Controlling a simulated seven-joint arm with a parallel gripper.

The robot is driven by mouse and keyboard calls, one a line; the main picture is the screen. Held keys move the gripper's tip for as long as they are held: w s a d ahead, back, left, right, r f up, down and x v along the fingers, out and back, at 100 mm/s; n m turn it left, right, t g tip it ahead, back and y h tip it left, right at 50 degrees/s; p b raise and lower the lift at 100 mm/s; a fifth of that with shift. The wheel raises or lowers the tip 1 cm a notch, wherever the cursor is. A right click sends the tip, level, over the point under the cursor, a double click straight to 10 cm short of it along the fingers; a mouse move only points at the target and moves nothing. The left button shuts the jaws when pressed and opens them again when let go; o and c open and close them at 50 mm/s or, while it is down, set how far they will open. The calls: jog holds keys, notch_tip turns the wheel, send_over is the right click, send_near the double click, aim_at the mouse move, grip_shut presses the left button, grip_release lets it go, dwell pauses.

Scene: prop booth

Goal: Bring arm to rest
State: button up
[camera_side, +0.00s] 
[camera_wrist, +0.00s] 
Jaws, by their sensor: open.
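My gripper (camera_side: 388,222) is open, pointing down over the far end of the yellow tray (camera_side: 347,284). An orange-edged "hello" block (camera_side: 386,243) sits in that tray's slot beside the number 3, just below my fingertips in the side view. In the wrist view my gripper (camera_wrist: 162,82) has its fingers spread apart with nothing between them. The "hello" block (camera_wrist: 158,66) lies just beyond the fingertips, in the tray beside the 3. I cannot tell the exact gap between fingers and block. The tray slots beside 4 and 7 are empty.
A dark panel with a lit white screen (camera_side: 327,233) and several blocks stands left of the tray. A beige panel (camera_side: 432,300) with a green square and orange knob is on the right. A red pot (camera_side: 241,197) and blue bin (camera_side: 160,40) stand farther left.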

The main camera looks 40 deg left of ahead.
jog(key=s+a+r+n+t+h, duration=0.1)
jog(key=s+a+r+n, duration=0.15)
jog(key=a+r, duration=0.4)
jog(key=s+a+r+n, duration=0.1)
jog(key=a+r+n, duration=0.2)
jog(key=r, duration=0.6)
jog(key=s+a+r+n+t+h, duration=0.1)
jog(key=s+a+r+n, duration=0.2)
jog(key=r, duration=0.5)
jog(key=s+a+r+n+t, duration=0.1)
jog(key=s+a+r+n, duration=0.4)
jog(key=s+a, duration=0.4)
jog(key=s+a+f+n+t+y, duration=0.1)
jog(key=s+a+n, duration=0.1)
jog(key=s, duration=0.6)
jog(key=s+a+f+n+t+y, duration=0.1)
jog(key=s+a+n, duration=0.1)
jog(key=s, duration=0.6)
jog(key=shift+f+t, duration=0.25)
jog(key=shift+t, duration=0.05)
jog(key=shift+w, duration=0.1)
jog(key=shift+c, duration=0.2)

**TASK TO COMPLETE:** Show every line above in which the word "button" occurs.

**REPLY TO THE EXERCISE:**
The robot is driven by mouse and keyboard calls, one a line; the main picture is the screen. Held keys move the gripper's tip for as long as they are held: w s a d ahead, back, left, right, r f up, down and x v along the fingers, out and back, at 100 mm/s; n m turn it left, right, t g tip it ahead, back and y h tip it left, right at 50 degrees/s; p b raise and lower the lift at 100 mm/s; a fifth of that with shift. The wheel raises or lowers the tip 1 cm a notch, wherever the cursor is. A right click sends the tip, level, over the point under the cursor, a double click straight to 10 cm short of it along the fingers; a mouse move only points at the target and moves nothing. The left button shuts the jaws when pressed and opens them again when let go; o and c open and close them at 50 mm/s or, while it is down, set how far they will open. The calls: jog holds keys, notch_tip turns the wheel, send_over is the right click, send_near the double click, aim_at the mouse move, grip_shut presses the left button, grip_release lets it go, dwell pauses.
State: button up

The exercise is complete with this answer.